CHICAGO - In a major victory for gun-rights advocates, a federal appeals court Tuesday struck down a ban on carrying concealed weapons in Illinois - the only remaining state where carrying concealed weapons is entirely illegal - and gave lawmakers 180 days to write a law that legalizes it.

In overturning a lower-court decision, the U.S. Court of Appeals for the Seventh Circuit said the ban was unconstitutional and suggested a law legalizing concealed carry was long overdue in a state where gun advocates had vowed to challenge the ban on every front.

"There is no suggestion that some unique characteristic of criminal activity in Illinois justifies the state's taking a different approach from the other 49 states," Judge Richard Posner wrote in the court's majority opinion. "If the Illinois approach were demonstrably superior, one would expect at least one or two other states to have emulated it."

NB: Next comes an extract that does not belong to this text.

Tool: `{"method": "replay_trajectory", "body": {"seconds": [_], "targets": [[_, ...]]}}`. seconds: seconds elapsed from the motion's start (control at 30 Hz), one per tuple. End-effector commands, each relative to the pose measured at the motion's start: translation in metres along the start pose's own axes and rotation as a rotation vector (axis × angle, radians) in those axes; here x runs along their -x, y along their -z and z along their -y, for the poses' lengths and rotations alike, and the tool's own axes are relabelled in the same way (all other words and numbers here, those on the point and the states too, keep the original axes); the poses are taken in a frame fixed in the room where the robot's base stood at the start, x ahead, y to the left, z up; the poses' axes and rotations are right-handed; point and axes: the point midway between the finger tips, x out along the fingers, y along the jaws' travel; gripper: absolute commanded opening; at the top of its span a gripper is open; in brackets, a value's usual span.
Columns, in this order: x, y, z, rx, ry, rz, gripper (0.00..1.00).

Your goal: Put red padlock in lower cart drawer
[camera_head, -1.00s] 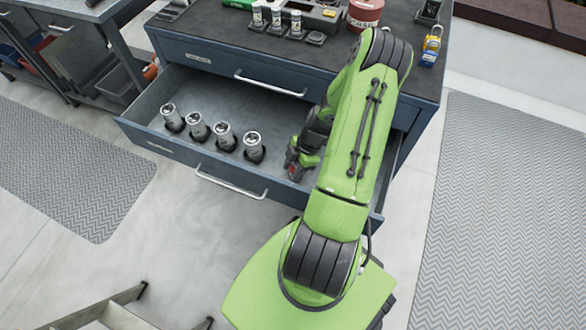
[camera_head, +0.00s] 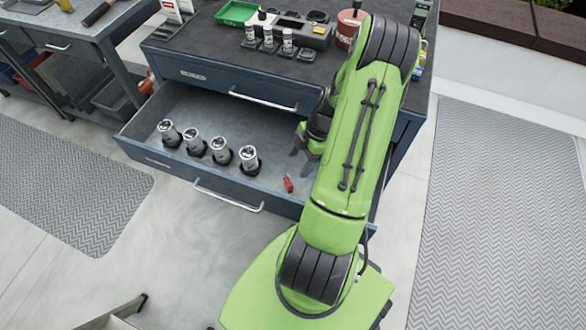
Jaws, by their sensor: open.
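The red padlock (camera_head: 288,184) lies on the floor of the open lower cart drawer (camera_head: 212,103), toward its front and right of the silver cylinders. My gripper (camera_head: 296,152) is above the drawer, up and slightly right of the padlock. Its dark fingers are apart from the padlock and hold nothing that I can see. My green arm hides the right end of the drawer and part of the gripper.
Several silver cylinders (camera_head: 220,150) stand in dark holders in the drawer's left and middle part. The upper drawer (camera_head: 222,83) is shut above it. The cart top (camera_head: 212,49) carries a green tray (camera_head: 237,13), small bottles and a red can.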

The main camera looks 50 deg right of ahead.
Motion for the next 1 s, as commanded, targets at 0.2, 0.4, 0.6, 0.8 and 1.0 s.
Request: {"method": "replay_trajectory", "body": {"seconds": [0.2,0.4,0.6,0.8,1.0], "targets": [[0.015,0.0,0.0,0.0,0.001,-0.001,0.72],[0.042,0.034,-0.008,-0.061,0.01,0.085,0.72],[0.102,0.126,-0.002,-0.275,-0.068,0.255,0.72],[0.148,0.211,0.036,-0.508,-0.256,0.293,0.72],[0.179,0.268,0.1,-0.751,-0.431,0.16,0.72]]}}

Gun-rights advocates were thrilled by the decision. They have long argued that the prohibition violates the Constitution's Second Amendment and what they see as Americans' right to carry guns for self-defense.

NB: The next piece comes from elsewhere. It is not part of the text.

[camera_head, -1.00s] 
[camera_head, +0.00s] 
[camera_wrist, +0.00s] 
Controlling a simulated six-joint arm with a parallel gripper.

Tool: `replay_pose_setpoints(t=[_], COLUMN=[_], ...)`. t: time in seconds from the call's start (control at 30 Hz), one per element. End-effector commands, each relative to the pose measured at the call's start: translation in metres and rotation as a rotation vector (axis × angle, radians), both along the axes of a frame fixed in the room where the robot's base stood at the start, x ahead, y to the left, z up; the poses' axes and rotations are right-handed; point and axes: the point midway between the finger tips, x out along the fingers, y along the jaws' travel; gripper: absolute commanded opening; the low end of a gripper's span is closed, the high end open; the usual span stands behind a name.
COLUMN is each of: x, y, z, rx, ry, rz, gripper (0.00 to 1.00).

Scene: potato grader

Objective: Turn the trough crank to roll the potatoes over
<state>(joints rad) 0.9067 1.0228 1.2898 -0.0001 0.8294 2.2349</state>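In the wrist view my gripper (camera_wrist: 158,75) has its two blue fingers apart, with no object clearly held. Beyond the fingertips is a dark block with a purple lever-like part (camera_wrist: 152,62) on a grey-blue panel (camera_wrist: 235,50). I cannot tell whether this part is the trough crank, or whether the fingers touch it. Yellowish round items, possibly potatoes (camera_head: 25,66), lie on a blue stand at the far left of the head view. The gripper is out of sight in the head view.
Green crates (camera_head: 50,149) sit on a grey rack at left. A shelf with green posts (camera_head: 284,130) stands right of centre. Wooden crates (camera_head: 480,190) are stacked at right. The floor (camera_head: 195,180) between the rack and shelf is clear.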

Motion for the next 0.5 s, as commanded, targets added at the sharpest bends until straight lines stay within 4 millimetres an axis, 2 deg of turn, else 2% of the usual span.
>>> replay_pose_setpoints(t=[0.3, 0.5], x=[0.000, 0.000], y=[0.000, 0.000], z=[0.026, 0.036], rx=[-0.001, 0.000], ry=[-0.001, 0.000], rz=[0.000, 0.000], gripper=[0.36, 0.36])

"Christmas came early for law-abiding gun owners," said State Rep. Brandon Phelps, a Democratic lawmaker from southern Illinois whose proposed legislation approving concealed carry narrowly lost in the legislature last year. "It's a mandate."

Gov. Pat Quinn, who favors strict gun-control laws, did not immediately comment. In a statement, an aide to Attorney General Lisa Madigan, who is responsible for defending the state's laws in court, said Madigan's office would review the ruling before deciding whether to appeal or take other action.

Richard Pearson, executive director of the Illinois State Rifle Association, said there was no reason lawmakers could not pass Phelps' bill during a weeklong legislative session in January.

Gun-control advocates did not immediately respond to the ruling. But last year, Mark Walsh, director of the Illinois Campaign to Prevent Gun Violence, said the country needs "one state people can look to and see it's still doing the right thing."